Why no checksum. IPv6 relies on L2 (Ethernet FCS) and L4 (TCP/UDP checksum) for integrity. Eliminating per-hop checksum recomputation reduces per-router work and matches modern hardware capabilities.
Extension headers chain after the fixed header via the Next Header field — analogous to IPv4 options but cleaner. Common extensions: Hop-by-Hop Options, Routing (used by Segment Routing v6), Fragment, Destination Options.
Why this works
Why IPv6 routers never fragment. IPv4 allowed routers to split an oversized packet into smaller fragments — useful but it added CPU work at every hop and created security holes (some firewalls inspected only the first fragment, letting attackers hide malicious payloads in subsequent fragments). IPv6 forbids router fragmentation. If a packet is too large, the router sends an ICMP “packet too big” back to the sender, which must retransmit at a smaller size. Complexity moves to the sender, router stays simple.
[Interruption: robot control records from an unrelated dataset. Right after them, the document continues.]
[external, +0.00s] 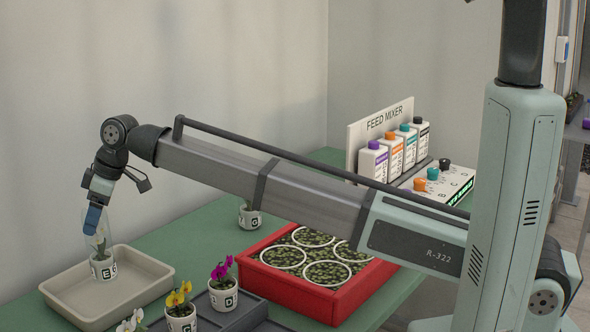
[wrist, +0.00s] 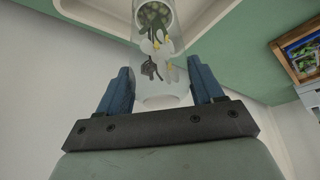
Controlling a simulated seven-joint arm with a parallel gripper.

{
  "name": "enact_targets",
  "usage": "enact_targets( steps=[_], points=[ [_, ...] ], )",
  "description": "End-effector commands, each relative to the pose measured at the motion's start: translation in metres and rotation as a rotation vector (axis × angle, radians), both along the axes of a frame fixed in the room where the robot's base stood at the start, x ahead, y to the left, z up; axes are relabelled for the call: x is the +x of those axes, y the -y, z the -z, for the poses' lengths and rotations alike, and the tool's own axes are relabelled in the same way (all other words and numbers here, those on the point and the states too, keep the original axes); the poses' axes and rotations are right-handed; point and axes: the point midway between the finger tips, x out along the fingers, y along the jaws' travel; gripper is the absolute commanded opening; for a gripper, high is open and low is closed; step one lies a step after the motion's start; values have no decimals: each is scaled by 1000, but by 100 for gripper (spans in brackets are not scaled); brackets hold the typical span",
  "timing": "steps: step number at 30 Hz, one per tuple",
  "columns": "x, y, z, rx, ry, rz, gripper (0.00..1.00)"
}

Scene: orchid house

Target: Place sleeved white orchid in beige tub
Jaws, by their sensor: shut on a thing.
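The sleeved white orchid (external: 103,267) is a white pot marked E in a clear sleeve. In the external view it is upright within the outline of the beige tub (external: 164,277) at the left. I cannot tell whether the pot touches the tub floor. My gripper (external: 94,218) is above the pot, with its blue fingers shut on the upper sleeve. In the wrist view, the clear sleeve (wrist: 159,62) with white and yellow flowers lies between the two fingers of my gripper (wrist: 162,91).
A dark tray holds a yellow orchid (external: 179,300), a purple orchid (external: 222,286) and a partly cut-off white orchid (external: 130,321). A red crate (external: 283,292) is to the right. Another pot (external: 249,217) stands behind on the green table (external: 190,240). Feed bottles (external: 374,161) stand farther back.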

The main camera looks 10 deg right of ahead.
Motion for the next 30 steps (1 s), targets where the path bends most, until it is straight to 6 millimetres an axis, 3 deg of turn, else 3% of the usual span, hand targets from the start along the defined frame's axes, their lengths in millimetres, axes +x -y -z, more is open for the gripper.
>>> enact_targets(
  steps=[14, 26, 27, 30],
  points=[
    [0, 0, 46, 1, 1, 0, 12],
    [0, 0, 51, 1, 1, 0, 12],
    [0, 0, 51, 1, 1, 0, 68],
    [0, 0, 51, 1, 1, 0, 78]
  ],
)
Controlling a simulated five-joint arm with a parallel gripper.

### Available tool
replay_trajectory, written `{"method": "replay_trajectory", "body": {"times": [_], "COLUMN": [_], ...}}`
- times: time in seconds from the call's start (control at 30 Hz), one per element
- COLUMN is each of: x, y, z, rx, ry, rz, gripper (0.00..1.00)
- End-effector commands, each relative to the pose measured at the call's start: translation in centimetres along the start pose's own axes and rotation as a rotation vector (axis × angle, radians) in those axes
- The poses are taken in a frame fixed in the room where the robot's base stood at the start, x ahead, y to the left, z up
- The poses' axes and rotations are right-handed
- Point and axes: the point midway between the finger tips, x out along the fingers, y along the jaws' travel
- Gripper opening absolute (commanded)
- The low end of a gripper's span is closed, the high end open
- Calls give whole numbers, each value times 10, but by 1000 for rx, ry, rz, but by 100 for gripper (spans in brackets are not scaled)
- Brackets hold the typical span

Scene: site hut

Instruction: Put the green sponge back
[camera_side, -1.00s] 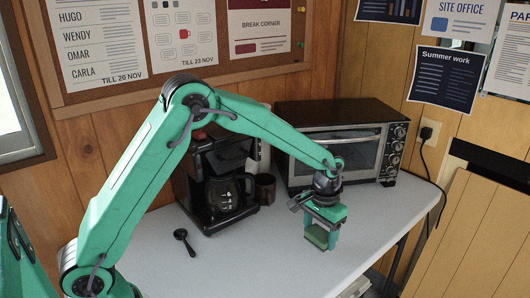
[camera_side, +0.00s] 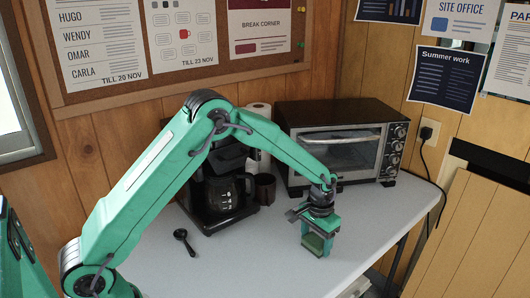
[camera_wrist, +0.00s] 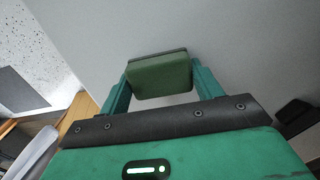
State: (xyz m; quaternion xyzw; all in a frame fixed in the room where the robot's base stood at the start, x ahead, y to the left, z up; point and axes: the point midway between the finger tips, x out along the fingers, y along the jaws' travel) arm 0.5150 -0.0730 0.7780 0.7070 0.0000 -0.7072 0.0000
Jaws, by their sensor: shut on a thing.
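The green sponge (camera_wrist: 159,76) is between the two fingers of my gripper (camera_wrist: 160,84) in the wrist view, with a darker layer along its far edge. In the side view my gripper (camera_side: 319,238) points down over the front right part of the white table (camera_side: 265,262), shut on the sponge (camera_side: 314,243). The sponge is low, close to the table top. I cannot tell whether it touches the table.
A toaster oven (camera_side: 340,140) stands behind my gripper. A coffee maker (camera_side: 218,190), a dark mug (camera_side: 265,188) and a paper roll (camera_side: 258,118) stand left of it. A black spoon (camera_side: 184,241) lies at the left. The table front is clear.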

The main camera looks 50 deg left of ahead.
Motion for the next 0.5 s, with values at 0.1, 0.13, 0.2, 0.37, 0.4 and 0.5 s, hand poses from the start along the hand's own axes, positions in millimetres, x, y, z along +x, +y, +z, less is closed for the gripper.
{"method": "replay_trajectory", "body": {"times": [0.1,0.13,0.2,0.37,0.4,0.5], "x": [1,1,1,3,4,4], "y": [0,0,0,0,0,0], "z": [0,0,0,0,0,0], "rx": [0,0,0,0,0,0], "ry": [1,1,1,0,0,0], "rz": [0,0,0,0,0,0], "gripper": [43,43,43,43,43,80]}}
What does the TTL field protect against?
Why does IPv6 drop the IP-level header checksum?
Order the IPv4 header fields (after Version + IHL):
- 1 ToS / DSCP + ECN (QoS and congestion marking)
- 2 Total length (header + payload)
- 3 Identification + Flags + Fragment offset
- 4 TTL (hop limit)
- 5 Protocol (TCP=6, UDP=17, ICMP=1)
- 6 Header checksum
- 7 Source IP, Destination IP
- 01Why does a router recompute the IPv4 header checksum on every hop?
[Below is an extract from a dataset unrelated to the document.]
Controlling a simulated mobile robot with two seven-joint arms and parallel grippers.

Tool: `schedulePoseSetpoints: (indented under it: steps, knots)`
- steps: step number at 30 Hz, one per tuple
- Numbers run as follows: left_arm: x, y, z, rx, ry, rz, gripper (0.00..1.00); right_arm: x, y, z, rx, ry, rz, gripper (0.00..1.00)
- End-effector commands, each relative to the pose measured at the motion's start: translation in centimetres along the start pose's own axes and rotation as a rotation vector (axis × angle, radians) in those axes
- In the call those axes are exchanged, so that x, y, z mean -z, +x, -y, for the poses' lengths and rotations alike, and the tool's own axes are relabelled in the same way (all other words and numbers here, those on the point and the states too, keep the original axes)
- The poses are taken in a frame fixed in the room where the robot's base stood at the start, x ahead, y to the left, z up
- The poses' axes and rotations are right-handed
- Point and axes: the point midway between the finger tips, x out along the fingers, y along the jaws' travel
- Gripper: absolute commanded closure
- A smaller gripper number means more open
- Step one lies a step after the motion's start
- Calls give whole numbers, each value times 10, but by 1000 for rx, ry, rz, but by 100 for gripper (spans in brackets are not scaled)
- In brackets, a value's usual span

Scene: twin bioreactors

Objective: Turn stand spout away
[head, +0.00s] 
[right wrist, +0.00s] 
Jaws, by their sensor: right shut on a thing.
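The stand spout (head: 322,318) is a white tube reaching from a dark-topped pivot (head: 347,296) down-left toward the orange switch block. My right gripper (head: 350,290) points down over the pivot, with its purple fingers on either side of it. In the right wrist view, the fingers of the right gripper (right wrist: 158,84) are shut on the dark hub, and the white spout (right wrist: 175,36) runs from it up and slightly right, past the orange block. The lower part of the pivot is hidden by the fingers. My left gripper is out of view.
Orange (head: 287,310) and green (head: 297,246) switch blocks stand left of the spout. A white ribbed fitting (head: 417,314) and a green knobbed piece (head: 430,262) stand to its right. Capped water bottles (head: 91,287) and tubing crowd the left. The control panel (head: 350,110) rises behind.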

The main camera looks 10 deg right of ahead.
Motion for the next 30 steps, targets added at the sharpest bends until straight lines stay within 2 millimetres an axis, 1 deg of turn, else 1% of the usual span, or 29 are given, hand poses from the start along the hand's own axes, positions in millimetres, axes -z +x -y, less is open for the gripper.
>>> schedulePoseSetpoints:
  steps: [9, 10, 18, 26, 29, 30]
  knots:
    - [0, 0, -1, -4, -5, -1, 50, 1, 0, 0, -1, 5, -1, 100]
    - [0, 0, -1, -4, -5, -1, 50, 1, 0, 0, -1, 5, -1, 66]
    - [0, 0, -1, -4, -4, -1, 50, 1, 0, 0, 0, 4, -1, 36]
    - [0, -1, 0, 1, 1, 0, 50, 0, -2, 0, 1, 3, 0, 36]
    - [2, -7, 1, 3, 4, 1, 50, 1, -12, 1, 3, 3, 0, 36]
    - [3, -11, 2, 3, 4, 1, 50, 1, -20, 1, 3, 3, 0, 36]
- 02What does the DSCP field do, and why does it rarely work end-to-end on the public Internet?
- 03How does traceroute reveal the path using TTL?
The IPv4 header packs 20 bytes of routing machinery into every packet. TTL (hop limit) prevents routing loops by decrementing at each router and triggering a discard at zero. DSCP marks QoS class; ECN signals congestion without dropping. The Protocol field routes the payload to TCP, UDP, or ICMP. The header checksum covers only the header and must be recomputed at every hop because TTL changes — which is exactly why IPv6 eliminated it, relying on L2 and L4 for integrity. IPv6 also fixed the header to 40 bytes, banned router fragmentation, and added a 20-bit Flow Label for ECMP consistency.